I found this fascinating, as I often do with psychological study results (how boring am I?). I read Daniel Gilbert’s book Stumbling on Happiness a few years ago and it was full of insights into the human condition that were nothing more than mistakes between the evaluation of the future when performed now, the evaluation of the future when it actually happens, and the evaluation of the future when it becomes the past. It’s immense how often people are wrong when assessing their own possible perspectives of now, of then, and of what way they will feel about what’s maybe to come. Gilbert runs study after study that show that how you feel in the future is a lot different to how you feel you will feel in the future, if asked now to predict it. One example (from Gilbert) is what I will refer to as the mistake of variety and time; we take participants in a menu choice exercise and tell them they will have a meal every week from a menu of ten dishes for a period of ten weeks. When asked to choose all ten meals before the start of the dining experience the participants all choose varied choices, when asked to only chose as they go along the participants are much more likely to repeat previous meals if they enjoyed them. Now a person might say that this is because they enjoyed them, and that is a factor that can’t be ruled out, but… this is how people act normally, I always get the same thing every time from the Thai in my town, but I eat there only about once a month, so infrequently. If I was asked to pick what I would eat every month for the next year right now, I may make the mistake of thinking that I might get sick of the same meal, or that I could potentially be missing out by pre-limiting my choices. These considerations would not occur to me to make if I was not asked to pick in this way, and that’s the fascinating bit.
Another fascinating study produced the Dunning-Kruger Effect hypothesis, where over and over it is found that the most confident of persons are very often, far too often for comfort, the least competent. The overestimation of ability is so frequent it seems that it warrants a name (Dunning-Kruger). They, the researchers Dunning and Kruger, weren’t the first to notice the phenomenon though, an oft quoted man is Bertrand Russell who said “the problem with the world is that fools and fanatics are always so certain of themselves, and wiser people so full of doubts”. Does this mean that we are lead astray by confidence? Likely very often yes. Plato writes of Socrates that his most annoying feature, when faced with a supposed expert, was that he wanted to drill down into the reasons for their supposed expert status, challenge them to justify it by simply asking what it meant. Ask an artist to define beauty, a soldier to define courage or honour, a religious leader to define virtue, a lawyer to say what is moral etc, and you may find that they know the rules of the subject but not the why. In modernity we have solved this Socrates problem by creating Media Training, a sort of acceptable set of answers that sound just cleaver enough to satiate most intellects, but I doubt if Socrates would have given up easily.
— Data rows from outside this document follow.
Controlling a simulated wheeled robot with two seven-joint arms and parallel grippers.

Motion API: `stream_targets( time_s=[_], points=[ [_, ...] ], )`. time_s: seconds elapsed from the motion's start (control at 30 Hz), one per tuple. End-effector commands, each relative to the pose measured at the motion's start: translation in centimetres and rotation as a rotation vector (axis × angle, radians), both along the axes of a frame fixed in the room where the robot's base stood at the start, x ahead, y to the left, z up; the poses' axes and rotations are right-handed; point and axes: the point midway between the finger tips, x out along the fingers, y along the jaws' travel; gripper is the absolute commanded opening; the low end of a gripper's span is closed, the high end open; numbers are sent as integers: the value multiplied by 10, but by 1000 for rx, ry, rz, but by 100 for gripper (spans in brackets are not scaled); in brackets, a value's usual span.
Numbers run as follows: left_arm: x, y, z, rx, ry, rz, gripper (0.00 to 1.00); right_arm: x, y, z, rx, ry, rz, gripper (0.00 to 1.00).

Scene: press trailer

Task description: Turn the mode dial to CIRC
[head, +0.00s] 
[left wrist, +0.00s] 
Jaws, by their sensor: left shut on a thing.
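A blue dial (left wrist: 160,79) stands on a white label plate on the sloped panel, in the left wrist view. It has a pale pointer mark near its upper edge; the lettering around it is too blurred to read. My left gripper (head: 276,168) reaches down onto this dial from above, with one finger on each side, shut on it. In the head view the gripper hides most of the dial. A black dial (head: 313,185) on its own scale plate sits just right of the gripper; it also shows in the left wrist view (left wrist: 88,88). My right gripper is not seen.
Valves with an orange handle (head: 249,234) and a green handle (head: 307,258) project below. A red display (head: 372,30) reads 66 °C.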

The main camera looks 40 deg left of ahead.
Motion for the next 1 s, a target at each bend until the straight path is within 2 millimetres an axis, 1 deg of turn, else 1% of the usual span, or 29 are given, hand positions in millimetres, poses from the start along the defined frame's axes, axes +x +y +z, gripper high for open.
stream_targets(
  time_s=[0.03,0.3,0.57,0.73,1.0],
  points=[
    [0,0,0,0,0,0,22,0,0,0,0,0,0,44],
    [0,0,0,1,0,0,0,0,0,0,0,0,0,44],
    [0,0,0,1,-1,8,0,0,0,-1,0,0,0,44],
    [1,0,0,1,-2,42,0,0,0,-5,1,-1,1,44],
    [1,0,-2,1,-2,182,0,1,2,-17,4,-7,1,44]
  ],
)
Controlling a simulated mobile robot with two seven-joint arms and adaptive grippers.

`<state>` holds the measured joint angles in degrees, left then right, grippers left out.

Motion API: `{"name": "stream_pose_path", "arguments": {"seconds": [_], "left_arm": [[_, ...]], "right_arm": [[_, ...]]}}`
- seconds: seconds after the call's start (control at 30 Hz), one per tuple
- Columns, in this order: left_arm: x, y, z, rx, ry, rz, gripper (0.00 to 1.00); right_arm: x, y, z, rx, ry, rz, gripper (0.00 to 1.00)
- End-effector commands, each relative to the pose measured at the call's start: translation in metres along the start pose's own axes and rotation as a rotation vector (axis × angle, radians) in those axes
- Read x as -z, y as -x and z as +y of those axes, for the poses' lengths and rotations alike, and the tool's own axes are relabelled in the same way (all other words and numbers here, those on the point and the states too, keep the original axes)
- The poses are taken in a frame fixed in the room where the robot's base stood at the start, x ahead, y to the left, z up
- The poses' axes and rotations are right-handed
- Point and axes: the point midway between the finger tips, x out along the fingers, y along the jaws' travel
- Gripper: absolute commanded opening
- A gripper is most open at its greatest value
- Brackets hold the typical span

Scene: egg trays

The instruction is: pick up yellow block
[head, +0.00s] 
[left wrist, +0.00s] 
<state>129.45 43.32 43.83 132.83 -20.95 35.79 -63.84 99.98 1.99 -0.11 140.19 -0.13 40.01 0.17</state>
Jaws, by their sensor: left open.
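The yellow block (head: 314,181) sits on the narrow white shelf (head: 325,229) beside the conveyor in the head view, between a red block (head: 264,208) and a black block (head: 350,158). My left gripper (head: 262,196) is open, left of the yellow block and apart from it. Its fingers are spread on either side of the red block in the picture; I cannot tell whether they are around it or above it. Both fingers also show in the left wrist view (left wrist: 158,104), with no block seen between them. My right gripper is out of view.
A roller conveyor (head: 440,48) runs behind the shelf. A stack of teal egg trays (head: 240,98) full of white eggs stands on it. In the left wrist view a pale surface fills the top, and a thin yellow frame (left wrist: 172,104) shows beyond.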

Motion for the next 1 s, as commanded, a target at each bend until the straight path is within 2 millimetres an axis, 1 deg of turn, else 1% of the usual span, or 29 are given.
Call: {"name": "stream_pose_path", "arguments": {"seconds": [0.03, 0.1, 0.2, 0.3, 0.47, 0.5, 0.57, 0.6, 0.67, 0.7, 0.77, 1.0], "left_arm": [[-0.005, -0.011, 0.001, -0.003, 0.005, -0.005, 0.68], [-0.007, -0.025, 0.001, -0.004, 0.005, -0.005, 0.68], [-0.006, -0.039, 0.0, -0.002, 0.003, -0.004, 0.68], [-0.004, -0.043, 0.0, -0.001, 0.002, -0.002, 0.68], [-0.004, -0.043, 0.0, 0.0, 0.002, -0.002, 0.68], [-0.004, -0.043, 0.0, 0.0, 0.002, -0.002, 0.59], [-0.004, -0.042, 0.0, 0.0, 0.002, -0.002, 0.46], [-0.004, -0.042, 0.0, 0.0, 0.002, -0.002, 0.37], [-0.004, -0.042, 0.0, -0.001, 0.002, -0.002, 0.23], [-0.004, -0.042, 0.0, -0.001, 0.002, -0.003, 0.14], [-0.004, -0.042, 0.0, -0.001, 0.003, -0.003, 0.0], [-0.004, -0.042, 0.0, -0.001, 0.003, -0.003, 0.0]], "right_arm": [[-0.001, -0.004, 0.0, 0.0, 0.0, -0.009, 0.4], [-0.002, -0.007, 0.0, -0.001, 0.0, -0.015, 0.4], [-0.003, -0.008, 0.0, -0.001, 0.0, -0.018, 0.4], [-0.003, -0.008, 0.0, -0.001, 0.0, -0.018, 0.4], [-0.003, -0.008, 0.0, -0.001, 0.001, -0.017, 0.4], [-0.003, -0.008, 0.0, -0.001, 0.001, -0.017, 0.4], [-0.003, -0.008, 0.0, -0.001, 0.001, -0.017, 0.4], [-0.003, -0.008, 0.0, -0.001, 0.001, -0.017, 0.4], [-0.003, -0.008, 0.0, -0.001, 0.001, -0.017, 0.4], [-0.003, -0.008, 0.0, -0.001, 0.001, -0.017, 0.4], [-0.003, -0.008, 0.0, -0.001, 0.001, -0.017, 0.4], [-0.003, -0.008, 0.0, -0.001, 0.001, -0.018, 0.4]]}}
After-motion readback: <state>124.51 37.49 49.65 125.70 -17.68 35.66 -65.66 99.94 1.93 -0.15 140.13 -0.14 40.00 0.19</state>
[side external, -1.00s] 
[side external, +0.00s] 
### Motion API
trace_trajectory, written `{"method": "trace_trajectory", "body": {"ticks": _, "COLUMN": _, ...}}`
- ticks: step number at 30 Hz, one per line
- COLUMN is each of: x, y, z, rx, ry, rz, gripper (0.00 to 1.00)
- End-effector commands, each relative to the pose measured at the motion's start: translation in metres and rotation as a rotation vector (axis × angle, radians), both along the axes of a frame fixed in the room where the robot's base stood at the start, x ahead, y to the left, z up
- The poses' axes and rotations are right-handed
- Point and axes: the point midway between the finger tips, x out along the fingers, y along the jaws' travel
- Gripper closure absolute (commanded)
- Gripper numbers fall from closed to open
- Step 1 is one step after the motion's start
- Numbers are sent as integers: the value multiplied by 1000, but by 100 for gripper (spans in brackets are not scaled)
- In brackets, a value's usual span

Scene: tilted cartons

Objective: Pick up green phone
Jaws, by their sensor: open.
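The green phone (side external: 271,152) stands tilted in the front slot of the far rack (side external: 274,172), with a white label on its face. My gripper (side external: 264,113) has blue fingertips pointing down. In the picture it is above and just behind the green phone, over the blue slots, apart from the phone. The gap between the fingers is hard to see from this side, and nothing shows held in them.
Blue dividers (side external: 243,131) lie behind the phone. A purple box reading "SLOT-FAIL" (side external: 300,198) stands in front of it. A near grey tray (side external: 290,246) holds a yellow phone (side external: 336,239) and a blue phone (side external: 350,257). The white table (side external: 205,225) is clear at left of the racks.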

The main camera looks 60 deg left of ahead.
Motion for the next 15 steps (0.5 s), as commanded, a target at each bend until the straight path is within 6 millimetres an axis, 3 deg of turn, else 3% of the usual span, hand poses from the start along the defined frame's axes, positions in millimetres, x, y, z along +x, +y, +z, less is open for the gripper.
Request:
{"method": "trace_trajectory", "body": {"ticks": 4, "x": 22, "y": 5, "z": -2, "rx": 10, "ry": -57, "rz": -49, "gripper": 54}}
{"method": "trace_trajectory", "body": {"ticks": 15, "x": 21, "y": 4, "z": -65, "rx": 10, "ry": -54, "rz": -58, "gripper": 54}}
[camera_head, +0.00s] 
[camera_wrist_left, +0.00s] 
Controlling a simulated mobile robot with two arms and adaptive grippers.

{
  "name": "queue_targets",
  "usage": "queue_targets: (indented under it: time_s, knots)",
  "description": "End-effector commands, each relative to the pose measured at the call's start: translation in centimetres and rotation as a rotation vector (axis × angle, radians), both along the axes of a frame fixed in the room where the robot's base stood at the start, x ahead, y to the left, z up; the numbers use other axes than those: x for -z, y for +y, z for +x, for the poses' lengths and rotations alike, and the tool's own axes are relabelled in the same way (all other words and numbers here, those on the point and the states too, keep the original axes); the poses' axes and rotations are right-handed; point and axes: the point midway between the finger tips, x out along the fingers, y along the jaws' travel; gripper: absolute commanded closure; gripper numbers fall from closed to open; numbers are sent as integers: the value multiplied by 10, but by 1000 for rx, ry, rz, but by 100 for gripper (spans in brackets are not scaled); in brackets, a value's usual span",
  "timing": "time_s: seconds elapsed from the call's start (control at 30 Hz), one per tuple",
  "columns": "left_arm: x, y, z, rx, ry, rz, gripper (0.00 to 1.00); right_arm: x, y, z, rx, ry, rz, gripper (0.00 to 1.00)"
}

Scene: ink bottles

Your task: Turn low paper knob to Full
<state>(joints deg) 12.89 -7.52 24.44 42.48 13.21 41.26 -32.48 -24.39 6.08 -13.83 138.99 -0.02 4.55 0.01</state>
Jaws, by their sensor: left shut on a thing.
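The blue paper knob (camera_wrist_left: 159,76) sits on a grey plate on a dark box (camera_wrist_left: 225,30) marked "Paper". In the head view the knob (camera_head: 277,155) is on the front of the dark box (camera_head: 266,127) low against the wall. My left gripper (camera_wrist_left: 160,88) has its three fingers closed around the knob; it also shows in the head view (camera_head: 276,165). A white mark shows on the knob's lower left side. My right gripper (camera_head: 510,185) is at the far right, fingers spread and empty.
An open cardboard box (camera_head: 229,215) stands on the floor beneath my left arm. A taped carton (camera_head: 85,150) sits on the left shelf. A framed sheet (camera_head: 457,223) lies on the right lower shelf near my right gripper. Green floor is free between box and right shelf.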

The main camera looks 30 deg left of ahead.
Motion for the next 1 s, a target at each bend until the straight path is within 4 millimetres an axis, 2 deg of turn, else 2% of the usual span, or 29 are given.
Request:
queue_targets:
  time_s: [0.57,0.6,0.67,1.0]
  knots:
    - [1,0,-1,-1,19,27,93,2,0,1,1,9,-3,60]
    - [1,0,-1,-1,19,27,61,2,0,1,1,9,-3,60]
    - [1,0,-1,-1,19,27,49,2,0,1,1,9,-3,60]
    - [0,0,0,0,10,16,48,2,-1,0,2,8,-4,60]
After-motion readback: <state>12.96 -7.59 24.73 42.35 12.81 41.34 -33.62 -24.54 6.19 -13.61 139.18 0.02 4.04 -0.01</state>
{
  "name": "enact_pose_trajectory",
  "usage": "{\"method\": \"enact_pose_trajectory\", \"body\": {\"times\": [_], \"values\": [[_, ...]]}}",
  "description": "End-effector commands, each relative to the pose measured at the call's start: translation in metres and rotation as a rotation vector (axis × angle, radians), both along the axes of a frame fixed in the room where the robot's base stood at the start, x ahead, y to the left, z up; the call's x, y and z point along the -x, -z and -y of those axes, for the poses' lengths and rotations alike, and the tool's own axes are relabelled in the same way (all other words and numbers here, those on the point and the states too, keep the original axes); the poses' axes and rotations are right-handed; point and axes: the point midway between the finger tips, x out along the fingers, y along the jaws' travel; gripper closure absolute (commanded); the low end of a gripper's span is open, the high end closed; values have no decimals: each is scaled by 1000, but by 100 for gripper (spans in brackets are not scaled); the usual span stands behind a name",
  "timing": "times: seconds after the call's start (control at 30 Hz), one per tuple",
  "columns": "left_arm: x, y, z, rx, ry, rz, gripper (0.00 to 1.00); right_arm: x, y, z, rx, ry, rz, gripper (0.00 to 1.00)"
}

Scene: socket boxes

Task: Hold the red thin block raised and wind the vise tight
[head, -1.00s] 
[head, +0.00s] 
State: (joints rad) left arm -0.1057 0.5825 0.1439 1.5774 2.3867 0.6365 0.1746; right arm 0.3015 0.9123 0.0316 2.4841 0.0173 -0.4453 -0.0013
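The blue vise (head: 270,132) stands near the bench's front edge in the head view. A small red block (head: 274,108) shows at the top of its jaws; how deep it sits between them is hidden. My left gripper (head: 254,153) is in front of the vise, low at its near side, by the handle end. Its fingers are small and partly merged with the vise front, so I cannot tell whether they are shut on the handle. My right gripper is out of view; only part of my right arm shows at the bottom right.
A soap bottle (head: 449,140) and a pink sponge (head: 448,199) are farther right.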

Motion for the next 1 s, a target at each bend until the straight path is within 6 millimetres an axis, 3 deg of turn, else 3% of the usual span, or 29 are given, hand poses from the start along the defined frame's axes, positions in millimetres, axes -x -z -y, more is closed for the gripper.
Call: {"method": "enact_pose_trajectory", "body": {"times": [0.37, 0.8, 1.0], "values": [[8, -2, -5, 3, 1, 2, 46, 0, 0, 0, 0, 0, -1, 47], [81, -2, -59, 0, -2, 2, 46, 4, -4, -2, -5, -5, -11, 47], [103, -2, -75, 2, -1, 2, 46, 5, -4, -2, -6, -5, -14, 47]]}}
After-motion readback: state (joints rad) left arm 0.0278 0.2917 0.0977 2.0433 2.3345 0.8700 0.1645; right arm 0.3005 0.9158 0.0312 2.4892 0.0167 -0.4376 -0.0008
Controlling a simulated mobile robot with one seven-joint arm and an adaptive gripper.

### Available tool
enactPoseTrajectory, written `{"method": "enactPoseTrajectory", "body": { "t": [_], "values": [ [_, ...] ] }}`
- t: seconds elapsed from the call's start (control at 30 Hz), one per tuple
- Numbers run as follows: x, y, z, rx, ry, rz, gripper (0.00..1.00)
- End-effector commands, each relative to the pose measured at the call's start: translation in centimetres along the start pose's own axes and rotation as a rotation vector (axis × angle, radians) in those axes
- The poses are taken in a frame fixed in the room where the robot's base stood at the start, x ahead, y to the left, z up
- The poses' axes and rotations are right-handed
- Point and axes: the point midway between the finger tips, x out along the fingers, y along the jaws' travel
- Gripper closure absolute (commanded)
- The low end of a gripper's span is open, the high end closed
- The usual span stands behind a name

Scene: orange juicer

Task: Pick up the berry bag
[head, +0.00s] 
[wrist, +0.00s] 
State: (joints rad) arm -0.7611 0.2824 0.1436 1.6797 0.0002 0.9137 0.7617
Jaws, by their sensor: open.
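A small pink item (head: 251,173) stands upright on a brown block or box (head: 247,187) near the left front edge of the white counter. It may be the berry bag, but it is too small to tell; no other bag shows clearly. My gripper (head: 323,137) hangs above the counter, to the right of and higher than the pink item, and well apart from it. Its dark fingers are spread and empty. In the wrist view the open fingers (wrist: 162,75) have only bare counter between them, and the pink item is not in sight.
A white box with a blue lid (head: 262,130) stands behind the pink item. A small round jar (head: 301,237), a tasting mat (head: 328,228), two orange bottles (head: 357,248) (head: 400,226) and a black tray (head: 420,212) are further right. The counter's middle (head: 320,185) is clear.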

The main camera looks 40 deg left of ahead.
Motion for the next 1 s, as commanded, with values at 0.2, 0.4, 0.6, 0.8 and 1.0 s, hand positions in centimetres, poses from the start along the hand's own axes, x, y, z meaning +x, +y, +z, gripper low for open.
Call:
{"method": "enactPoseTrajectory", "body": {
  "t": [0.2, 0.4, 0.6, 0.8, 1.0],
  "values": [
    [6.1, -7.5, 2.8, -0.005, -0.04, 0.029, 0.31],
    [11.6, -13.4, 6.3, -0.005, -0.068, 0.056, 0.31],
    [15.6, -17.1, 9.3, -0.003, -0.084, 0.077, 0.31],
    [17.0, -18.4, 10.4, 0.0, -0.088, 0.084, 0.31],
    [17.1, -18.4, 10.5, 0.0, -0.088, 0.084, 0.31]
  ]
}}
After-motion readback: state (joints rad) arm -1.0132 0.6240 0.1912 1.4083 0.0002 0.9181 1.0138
Rules and structures seem to prevent falsehoods from challenge it would seem, I noticed this when studying philosophy at the OU, that when I strayed outside of the text they had provided I gained a lower mark and criticism, but since my first interest in philosophy came from a rogue named Rick Roderick, and my interest in studying the PPE was because I had become so interested in what could be called the Marginal Discourses of each subject, I didn’t feel like I should be thought of as wrong. I’m not pedantic but I am argumentative, and after reading so much I realised one very important thing – Every great work is a challenge to all that comes before it, it faces criticism, ridicule, and gains the innovator behind it a swathe of bad feeling. That’s what progress is, the tearing up of the canons and the dogma, “what is shaky, push it over” – Nietzsche.
Understanding human nature is the goal of those that study it, but the real purpose of that study is to find a way to change it. Changing human behaviour is lucrative, Gilbert is fascinating, his work is exciting and enlightening and I couldn’t get enough of it, but some folks liked it, along with a lot of other psychological research, a lot more than me. The people who use such things to make you vote a certain way, or buy a certain product, the think tanks that don’t just inform government but run it. Beware your hubris, beware your nature, it’s often being used against you. Go out into the woods without your devices, light a fire, and think for a while.